The greatest merit of Elihu Rubin’s book is that he avoids making the pejorative judgments that have come to dominate the general public’s view of the architecture and planning methods of the 1950s and 1960s, stating that we are doing a disservice by ignoring the perspective of planners who were fearful that American cities were dying. Additionally, by focussing on a second-tier American city and corporate instead of municipal planning, Rubin opens up new perspectives on the actors involved in the comprehensive redevelopment of central districts. With its urban renewal programme, insurance company Prudential thought it could not only administer business activities more efficiently, but also visually boost its local reputation as a modern company that was working in the public interest. By clearing slums and promoting highway construction, Prudential believed it was insuring the survival and growth of the American inner city. With the help of local authorities, the insurer managed to establish itself as a quasi-public entity that was fighting urban blight and increasing accessibility, embodied in the tax breaks it secured.

Insuring the City

Architectural rendering of Prudential Center, circa 1960-1968.
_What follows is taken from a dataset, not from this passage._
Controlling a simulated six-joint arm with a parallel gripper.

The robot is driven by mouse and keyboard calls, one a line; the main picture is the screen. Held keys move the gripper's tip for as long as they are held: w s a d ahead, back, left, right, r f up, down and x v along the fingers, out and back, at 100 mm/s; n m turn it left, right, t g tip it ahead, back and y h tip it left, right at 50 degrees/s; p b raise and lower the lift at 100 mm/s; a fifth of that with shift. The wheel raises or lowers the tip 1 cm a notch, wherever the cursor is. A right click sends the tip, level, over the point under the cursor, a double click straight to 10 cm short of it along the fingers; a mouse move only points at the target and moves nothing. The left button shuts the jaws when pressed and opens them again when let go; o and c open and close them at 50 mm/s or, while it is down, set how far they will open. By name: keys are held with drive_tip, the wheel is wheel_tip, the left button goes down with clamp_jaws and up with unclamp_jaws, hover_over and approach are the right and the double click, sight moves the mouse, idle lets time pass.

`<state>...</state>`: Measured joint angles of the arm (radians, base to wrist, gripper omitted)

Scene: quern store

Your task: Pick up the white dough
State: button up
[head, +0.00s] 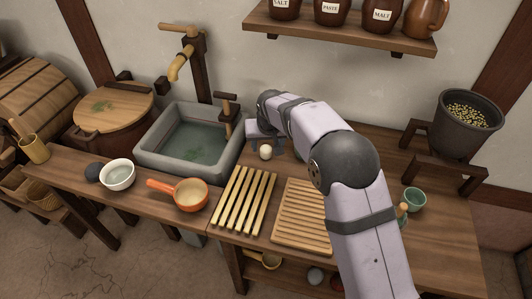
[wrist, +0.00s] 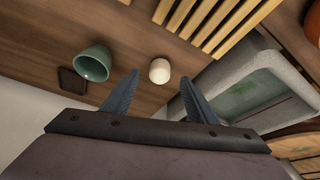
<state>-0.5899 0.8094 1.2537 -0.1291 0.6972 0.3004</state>
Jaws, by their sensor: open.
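In the wrist view the dough (wrist: 160,71) stands ahead of my gripper (wrist: 159,77), in line with the gap between the two fingers. My gripper is open, with nothing held between its fingers. In the head view my gripper (head: 263,135) is by the dough, and its fingers are hard to make out. Whether a finger touches the dough, I cannot tell.
The stone sink (head: 152,152) and its tap (head: 180,68) stand left of the dough. A slatted rack (head: 243,200) lies in front. In the wrist view a green cup (wrist: 92,62) and a dark square piece (wrist: 72,82) are left of the dough. A shelf (head: 340,32) hangs above.

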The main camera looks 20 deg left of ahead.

Mayor John Collins records (Collection #0244.001) City of Boston Archives

In the book’s closing chapters, Rubin discusses the Center’s architecture in more detail. Special attention is given to Charles Luckman, the pragmatic soap salesman turned architect who dotted American cityscapes with office architecture during the first post war decades. For Prudential, hiring Luckman instead of one of the era’s more famous architects was part of reinforcing its solid and business-like company profile. Rubin concludes we should understand Prudential’s urban renewal agenda as a vote of confidence in the future of Boston’s struggling inner city. The company genuinely thought its interests converged with those of the public at large, by providing life insurance and fiscal security as well as reshaping the cities in which its clients lived. This impressively detailed study of the complicated interplay between corporate, political and architectural actors, gives us new insights into whom imagined and built post-war urban America – moving our attention away from current discussions about taste and aesthetics.